Figure 5: Billet aluminum Grid Heater Delete Plate removes internal restrictions.
Wrencher's FAQ: Technical & Installation Questions
A: It’s not if, it’s when. The factory pipe fails at the plastic-to-metal crimp or splits along the seam due to heat cycling and boost pressure (especially over 30 PSI). It usually happens when you are towing heavy up a grade—the worst possible time. A metal pipe eliminates this "ticking time bomb."
A: Clean your MAP Sensor! On 6.7 Cummins, the MAP sensor sits right in the manifold and gets caked in EGR soot. Since you have to transfer it to the new horn anyway, use specific MAF/Sensor cleaner (NOT brake cleaner) to dissolve the gunk. A clean sensor restores throttle snap and accurate boost readings.
A: If you remove the heater element entirely, the ECU will detect an open circuit. On a stock tune, this usually triggers a P2609 code (Intake Air Heater System Performance). It’s often a "soft code" that doesn't put the truck in limp mode, but to clear the CEL on the dash, a tuner is required.

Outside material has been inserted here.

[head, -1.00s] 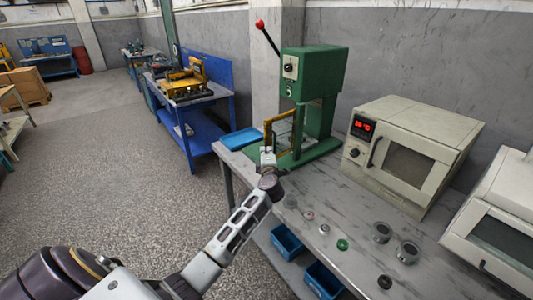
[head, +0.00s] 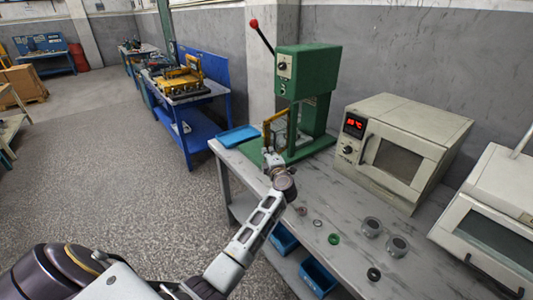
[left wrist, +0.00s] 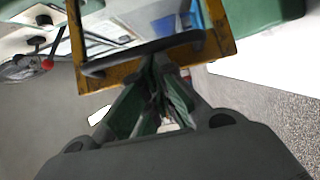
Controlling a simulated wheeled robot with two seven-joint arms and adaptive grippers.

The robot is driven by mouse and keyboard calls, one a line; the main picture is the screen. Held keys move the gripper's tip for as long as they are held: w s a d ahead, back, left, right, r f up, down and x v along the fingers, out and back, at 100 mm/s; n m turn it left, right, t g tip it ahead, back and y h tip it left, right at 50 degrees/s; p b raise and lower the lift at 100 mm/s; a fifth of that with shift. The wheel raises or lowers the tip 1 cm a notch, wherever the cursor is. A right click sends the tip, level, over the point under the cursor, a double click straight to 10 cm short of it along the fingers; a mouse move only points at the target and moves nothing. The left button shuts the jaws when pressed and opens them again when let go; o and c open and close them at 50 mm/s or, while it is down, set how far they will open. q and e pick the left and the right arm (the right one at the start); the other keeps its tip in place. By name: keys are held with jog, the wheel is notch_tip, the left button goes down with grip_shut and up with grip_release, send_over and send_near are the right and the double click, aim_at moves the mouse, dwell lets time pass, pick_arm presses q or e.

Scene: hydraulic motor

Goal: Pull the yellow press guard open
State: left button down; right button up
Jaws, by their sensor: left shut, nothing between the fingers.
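The yellow press guard (head: 267,131) is a framed panel on the front of the green press (head: 304,80). In the left wrist view the guard's yellow frame (left wrist: 222,40) crosses the upper part, with a dark handle bar (left wrist: 140,58) along its lower edge. My left gripper (head: 270,158) is at the guard in the head view. In the left wrist view its fingers (left wrist: 155,75) are shut with tips close to the frame and handle; I cannot tell whether they touch. Nothing is seen between them. My right gripper is not in view.
A cream oven (head: 400,145) stands right of the press, and another cream machine (head: 495,215) beyond it. Several small round parts, including a green ring (head: 334,239), lie on the bench (head: 310,185). A blue tray (head: 238,136) lies left of the press. Floor to the left is free.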

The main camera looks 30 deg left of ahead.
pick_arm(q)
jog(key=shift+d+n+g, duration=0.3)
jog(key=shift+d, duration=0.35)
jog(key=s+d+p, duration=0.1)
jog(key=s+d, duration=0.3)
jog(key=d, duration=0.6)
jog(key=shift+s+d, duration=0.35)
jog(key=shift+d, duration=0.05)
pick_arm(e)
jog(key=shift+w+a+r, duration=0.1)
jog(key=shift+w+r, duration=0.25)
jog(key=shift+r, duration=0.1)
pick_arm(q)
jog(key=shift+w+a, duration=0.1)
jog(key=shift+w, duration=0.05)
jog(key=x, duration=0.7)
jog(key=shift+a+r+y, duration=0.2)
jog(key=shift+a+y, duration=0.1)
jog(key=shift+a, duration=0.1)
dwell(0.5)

A: The secret is the Bead Roll. SPELAB pipes have a raised bead at the end. Ensure your silicone boot is pushed past this bead, and position the T-Bolt Clamp directly behind the bead (not on top of it). Clean the pipes with rubbing alcohol before install to remove any oil residue for maximum grip.

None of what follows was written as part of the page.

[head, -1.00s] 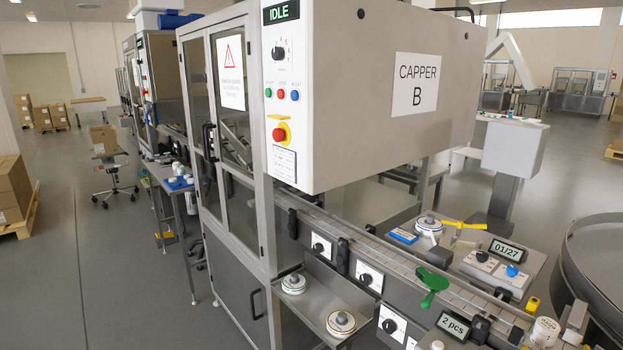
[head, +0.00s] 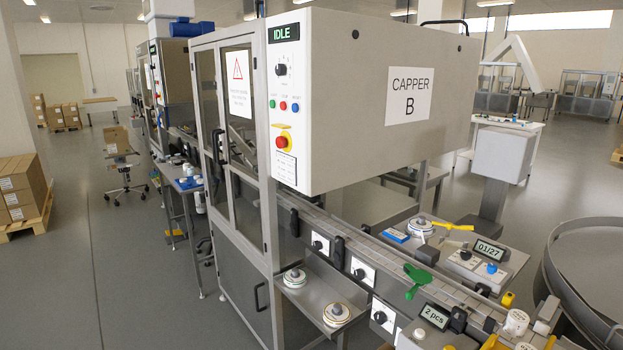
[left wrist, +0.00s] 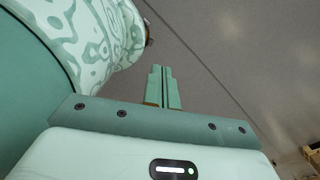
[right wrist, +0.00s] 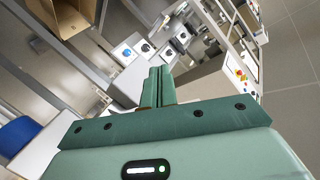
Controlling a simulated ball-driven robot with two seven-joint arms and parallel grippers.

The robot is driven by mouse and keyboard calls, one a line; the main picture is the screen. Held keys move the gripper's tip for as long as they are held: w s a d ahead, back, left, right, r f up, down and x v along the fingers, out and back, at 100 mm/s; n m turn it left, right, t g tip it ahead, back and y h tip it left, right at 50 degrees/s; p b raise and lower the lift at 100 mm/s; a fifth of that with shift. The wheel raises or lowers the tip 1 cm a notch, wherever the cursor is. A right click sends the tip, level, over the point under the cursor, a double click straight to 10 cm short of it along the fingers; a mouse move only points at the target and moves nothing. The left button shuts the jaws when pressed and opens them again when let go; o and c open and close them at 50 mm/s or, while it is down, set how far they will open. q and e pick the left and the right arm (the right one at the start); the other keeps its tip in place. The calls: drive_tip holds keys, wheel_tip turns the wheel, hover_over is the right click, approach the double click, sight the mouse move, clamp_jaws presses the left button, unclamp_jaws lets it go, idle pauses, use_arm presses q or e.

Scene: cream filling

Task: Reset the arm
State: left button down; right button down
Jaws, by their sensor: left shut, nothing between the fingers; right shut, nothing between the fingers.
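My left gripper (left wrist: 162,88) shows in the left wrist view with its two fingers together and nothing between them. It hangs over bare grey floor, beside a pale green patterned part of my own body. My right gripper (right wrist: 158,87) shows in the right wrist view, also with its fingers together and empty. Machine panels with dials lie beyond it, apart from the fingers. Neither gripper shows in the head view.
The Capper B machine (head: 385,95) fills the middle of the head view, its display reading IDLE. A round metal tub (head: 590,285) stands at right. Open floor (head: 110,270) lies at left.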

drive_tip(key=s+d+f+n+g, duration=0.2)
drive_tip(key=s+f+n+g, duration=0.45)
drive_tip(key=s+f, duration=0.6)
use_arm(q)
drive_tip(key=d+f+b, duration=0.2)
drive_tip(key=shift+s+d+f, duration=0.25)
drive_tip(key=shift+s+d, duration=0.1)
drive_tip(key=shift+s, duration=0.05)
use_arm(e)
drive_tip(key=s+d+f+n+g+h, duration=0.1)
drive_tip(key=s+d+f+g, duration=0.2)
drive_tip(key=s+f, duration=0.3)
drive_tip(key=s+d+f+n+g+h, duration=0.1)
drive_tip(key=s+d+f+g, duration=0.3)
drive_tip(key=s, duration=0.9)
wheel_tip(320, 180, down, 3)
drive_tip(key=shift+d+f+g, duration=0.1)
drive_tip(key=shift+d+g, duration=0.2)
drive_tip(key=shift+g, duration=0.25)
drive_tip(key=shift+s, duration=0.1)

A: It can be. The factory horn acts as the mounting point for the dipstick. When you switch to a high-flow elbow, the geometry changes. Our kits include a specific relocation bracket. Pro Tip: Don't force the tube; loosen the lower mounting bolt on the transmission bell housing slightly to give yourself wiggle room to align the top bracket without stressing the metal.

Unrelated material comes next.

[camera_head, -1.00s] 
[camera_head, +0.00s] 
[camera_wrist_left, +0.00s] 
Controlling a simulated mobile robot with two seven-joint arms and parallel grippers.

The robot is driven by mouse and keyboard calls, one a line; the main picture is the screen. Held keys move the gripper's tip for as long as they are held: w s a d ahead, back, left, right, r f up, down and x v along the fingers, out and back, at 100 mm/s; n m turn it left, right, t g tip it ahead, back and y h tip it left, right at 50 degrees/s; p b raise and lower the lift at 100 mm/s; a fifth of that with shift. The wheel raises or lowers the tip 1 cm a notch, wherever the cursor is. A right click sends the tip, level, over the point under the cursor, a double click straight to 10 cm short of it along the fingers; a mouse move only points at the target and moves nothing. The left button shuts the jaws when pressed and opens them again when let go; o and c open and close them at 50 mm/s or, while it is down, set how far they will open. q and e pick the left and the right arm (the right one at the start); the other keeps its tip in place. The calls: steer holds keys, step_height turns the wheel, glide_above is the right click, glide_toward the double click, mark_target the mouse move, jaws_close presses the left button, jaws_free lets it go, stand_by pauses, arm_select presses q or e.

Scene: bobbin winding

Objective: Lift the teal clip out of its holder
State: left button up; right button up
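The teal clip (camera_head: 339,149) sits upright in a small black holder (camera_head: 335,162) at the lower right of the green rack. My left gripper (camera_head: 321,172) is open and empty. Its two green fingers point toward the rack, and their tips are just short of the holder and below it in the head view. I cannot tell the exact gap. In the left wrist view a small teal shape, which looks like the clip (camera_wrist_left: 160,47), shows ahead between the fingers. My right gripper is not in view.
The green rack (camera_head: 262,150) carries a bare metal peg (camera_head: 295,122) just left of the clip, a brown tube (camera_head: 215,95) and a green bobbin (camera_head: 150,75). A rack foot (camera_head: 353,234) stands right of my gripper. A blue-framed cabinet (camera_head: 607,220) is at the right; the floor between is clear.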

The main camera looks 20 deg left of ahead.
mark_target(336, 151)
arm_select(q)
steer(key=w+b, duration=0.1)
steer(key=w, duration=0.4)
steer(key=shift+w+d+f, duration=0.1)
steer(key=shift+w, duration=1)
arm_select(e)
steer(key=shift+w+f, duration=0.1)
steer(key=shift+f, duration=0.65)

Conclusion: The System Approach
Optimizing the 6.7L Cummins intake is not about a single "magic part." It is about removing restrictions systematically to improve Volumetric Efficiency (VE).
By upgrading the Cold Air Intake (Zone 1), reinforcing the Intercooler Pipes (Zone 2), and optimizing the Intake Horn and Grid Heater (Zone 3), you create a reliable pathway for dense, oxygen-rich air. The result is lower EGTs, faster spool-up, and an engine that lasts longer.